Celtic fans have been discussing the possibility of the Scottish champions helping out other rival clubs financially with short term loans to see them through the current global health crisis.
The Scottish Premiership and lower leagues have never had the luxury of relying on massive amounts of cash from television broadcasters or sponsors, so the nation stands in a more precarious position than many of the bigger leagues around Europe.
With no fans going through the turnstiles for potentially months, solutions have to be found to help out those in need most and make sure they are in a position to compete with Celtic moving forward.
One prominent fan on Twitter has made the suggestion for the financially stable Hoops to effectively fund some of the harder hit clubs with a loan of £250k each, potentially to the total tune of £10m.
I know what your instant reaction to this is but put that to one side for a moment. Is there a case for Celtic putting up £10m for short term loans to support the other 41 clubs in the Scottish leagues during this current crisis? Max loan £250k with agreed repayments etc.
— Celtic Underground (@celticrumours) March 14, 2020
It’s a noble idea and has generated plenty of debate in the comments, both in favour and against the proposal.
Is it worth Celtic taking a short-term hit to ensure the long-term viability of the Scottish game.
I have to say, I see the benefits.
If repayments could be agreed in advance then it’s unlikely to impact us financially over the course of the next few years and will ensure a community approach to navigating the current crisis.
Ultimately it seems unlikely to happen, but perhaps some leaders in the game can keep this one in their pocket should no other solutions materialise.
These fans have taken to Twitter over the last few days to share their thoughts on it all…
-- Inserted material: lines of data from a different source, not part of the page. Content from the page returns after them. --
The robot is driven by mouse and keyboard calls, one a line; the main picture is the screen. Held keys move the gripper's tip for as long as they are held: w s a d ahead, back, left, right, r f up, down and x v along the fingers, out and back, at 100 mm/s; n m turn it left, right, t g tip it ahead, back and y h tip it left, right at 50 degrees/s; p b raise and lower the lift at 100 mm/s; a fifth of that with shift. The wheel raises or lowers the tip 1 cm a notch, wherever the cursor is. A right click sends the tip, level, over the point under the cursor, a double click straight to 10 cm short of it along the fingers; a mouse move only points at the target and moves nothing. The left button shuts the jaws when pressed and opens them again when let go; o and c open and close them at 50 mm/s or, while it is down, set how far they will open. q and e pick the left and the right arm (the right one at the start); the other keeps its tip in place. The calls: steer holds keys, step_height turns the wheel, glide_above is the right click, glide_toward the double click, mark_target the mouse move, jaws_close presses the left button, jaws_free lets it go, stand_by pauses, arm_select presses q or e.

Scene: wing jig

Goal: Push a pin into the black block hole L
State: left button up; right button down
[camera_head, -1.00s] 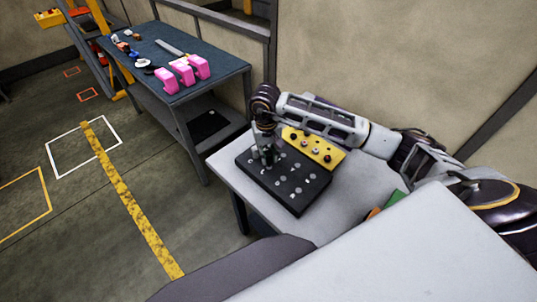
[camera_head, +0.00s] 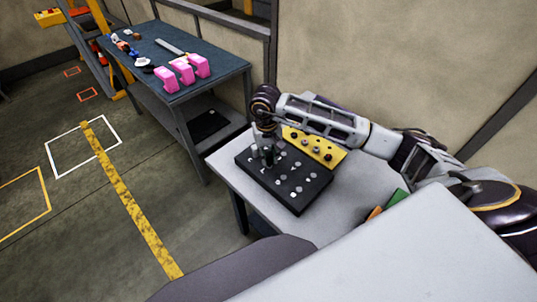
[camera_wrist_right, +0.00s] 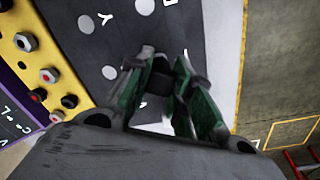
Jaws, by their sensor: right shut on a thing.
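The black block (camera_head: 297,203) lies on the light table, with several pale round spots on its top. My right gripper (camera_head: 267,158) points down over the block's far left part. In the right wrist view the gripper's green-padded fingers (camera_wrist_right: 162,84) are shut on a small dark piece, likely a pin (camera_wrist_right: 160,82), mostly hidden between them. The block (camera_wrist_right: 75,52) shows white letters there, including a Y. Hole L cannot be made out, and whether the pin's end is in a hole cannot be told. My left gripper is not in view.
A yellow plate (camera_head: 323,153) with several knobs stands just behind the block. Green and orange pieces (camera_head: 396,197) lie at the table's right. A dark blue table (camera_head: 213,87) with pink blocks (camera_head: 184,73) stands at the back left.

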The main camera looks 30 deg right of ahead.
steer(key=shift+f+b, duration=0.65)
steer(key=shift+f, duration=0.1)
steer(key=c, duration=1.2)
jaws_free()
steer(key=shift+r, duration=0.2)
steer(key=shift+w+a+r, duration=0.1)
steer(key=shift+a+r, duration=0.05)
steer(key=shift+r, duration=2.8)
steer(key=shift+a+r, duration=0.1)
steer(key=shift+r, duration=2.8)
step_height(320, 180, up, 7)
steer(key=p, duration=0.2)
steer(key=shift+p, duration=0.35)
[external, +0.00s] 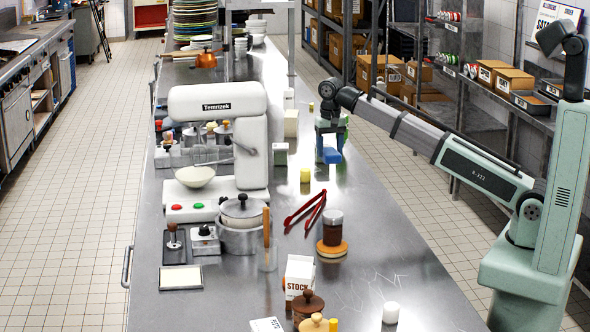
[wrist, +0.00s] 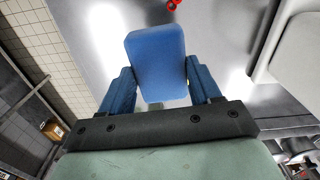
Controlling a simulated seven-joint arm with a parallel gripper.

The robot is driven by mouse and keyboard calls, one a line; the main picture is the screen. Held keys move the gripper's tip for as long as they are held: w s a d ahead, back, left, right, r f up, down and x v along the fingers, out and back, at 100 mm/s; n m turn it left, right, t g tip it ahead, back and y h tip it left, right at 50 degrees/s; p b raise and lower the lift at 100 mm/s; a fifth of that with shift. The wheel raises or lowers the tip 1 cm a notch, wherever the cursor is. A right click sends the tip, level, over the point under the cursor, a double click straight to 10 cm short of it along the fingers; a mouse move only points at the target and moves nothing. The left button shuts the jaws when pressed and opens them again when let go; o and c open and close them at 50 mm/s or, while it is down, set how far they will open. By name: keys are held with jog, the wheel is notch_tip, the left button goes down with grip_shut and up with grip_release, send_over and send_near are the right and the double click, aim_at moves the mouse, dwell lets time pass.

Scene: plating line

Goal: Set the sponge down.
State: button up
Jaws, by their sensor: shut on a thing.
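The sponge is a blue block with rounded corners (wrist: 157,55). In the wrist view it sits between the two blue fingers of my gripper (wrist: 158,88), which are shut on its sides. In the external view my gripper (external: 331,143) hangs near the right edge of the steel counter (external: 372,215), fingers down, with the blue sponge (external: 331,157) at its lower end. I cannot tell how far the sponge is from the counter surface.
A yellow cylinder (external: 305,175), a green-and-white block (external: 280,154) and red tongs (external: 306,210) lie left of and nearer than my gripper. A jar (external: 333,228) stands on a wooden disc. A white mixer (external: 218,130) stands left. The counter's right side is mostly clear.

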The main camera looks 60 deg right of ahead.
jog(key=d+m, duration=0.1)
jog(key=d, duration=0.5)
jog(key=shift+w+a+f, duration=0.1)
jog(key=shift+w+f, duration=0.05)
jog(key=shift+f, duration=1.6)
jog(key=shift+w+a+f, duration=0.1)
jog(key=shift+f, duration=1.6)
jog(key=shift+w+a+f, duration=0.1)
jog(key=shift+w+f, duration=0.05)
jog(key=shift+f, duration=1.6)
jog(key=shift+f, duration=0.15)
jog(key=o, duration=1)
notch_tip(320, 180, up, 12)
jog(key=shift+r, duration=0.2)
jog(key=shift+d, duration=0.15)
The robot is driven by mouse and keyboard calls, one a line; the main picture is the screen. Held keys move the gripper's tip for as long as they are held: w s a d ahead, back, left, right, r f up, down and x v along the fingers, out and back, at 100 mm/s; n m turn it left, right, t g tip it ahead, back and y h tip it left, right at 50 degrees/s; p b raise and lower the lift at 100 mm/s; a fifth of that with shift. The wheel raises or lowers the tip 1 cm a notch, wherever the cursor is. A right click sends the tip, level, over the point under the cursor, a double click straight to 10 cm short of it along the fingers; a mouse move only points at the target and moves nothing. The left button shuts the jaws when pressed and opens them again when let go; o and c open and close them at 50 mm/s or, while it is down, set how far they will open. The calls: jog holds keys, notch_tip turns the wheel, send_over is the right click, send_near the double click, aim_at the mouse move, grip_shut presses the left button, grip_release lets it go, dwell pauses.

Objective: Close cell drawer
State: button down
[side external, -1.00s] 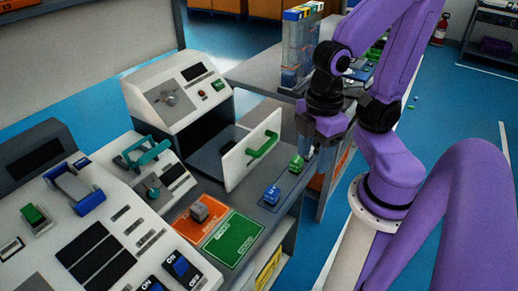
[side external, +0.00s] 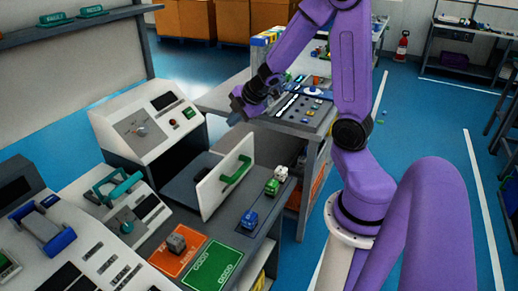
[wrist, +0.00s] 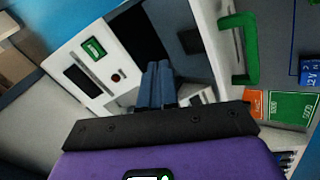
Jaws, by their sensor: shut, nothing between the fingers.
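The cell drawer (side external: 224,178) has a white front panel and stands pulled out of the white sloped test machine (side external: 148,118). Its green handle (side external: 236,171) is on the outer face; the handle also shows at the upper right of the wrist view (wrist: 238,48). My gripper (side external: 237,116) is raised above and behind the drawer front, apart from the handle. In the wrist view its two blue-grey fingers (wrist: 157,84) are together and empty, in front of the machine's panel.
A blue block (side external: 249,220), a green block (side external: 272,187) and a whitish item (side external: 282,173) lie on the bench right of the drawer. Orange (side external: 178,250) and green (side external: 213,264) mats lie nearer. A cluttered table (side external: 310,112) stands behind.

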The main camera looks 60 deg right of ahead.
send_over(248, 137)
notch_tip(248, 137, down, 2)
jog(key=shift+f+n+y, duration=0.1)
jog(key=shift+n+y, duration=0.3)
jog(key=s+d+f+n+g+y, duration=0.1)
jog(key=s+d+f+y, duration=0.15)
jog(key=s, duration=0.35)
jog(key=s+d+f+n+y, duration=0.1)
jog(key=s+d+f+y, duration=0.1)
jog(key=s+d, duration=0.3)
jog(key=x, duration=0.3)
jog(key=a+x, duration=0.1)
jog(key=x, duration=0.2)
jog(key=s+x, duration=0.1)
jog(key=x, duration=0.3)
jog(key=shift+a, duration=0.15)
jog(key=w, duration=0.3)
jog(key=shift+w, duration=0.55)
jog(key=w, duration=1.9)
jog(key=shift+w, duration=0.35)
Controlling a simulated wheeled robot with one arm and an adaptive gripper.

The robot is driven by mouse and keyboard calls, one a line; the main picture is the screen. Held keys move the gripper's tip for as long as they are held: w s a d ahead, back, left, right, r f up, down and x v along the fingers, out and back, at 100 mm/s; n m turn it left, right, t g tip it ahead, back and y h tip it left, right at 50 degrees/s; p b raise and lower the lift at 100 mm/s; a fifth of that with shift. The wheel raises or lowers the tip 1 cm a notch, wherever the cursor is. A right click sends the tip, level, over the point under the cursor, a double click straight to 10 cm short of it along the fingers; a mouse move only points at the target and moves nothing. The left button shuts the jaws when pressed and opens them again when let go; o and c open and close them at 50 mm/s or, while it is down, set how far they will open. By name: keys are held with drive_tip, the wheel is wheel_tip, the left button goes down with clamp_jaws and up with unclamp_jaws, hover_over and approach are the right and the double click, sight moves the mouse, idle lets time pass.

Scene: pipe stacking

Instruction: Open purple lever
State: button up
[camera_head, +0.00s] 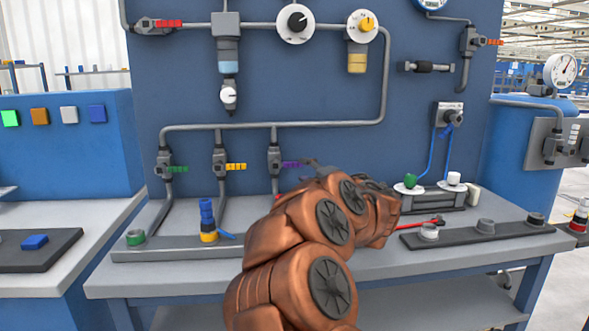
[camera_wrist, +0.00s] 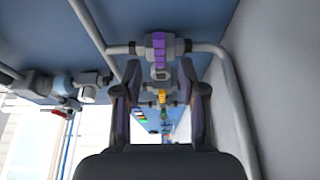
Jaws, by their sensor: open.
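The purple lever (camera_head: 291,164) sits on a grey valve (camera_head: 274,160) on the blue wall panel, the rightmost of three similar valves in a row. In the wrist view the purple lever (camera_wrist: 158,48) is at the top centre, just beyond the fingertips. My gripper (camera_wrist: 161,90) is open and empty, one dark finger on each side of the picture's middle. In the head view my copper-coloured arm reaches up from below, and the gripper (camera_head: 312,166) is close to the lever's right end. The arm hides part of the gripper there.
A yellow lever (camera_head: 237,166) and a green lever (camera_head: 177,169) are on the valves to the left. Pipes (camera_head: 220,127) run above and around them. The bench holds a blue and yellow fitting (camera_head: 207,220) and a dark rack (camera_head: 478,233) at the right.

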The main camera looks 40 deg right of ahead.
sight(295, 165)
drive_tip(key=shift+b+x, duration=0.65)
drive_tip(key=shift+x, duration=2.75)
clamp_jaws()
Not a bad shout but I’d expect there to be issues with sporting integrity and conflict of interest
— scott auchterlonie (@busmanscott) March 14, 2020
UEFA are sitting on a £3billion fortune . Celtic cannot dish out cash and probably never get it back. The governing body must step up now.
— cavanbhoy (@ArkinsPatrick) March 15, 2020
I’m torn on this.
Yes your plan provides Scottish opposition (I’d hate to be part of English football) and yes it’s the right thing to do…
BUT there’s 1 club in our league that is so vile that I’d prefer they were gone for good regardless of the buzz you get from beating them
— Cautious Dave (@cautiousdave) March 15, 2020
Yes. Without question. Include all clubs. Including the zombies. Give them every opportunity to refuse. And enjoy every delicious, humiliating moment of their acceptance.
— Panda (@tothebrim1) March 14, 2020
I would go with that. Maybe only for clubs who live within their means though.
— Scottsman78 🍀 (@Scottsman1978) March 15, 2020
250k per club not competing in Europe, interest free, on the basis that it can’t be used for transfers, and going forward away tickets are capped at £20 even if it means restructuring the current allocated prize money going forward to suit the teams lower down in the table
— michael. ⛵️ (@VLR) March 15, 2020
I understand ur reasoning but i would rather @CelticFC gave resources to food banks, care homes and the like, people matter more than football clubs 💚🍀💚🍀💚
— Ellenb1888 (@ellenb1888) March 15, 2020
Given the interdependent nature of football as a business that DEPENDS on having competitors then it makes sense. However the importance of financial fair play with an underpinning bond is now stark. I’d use a % of CL income to sustain a bond.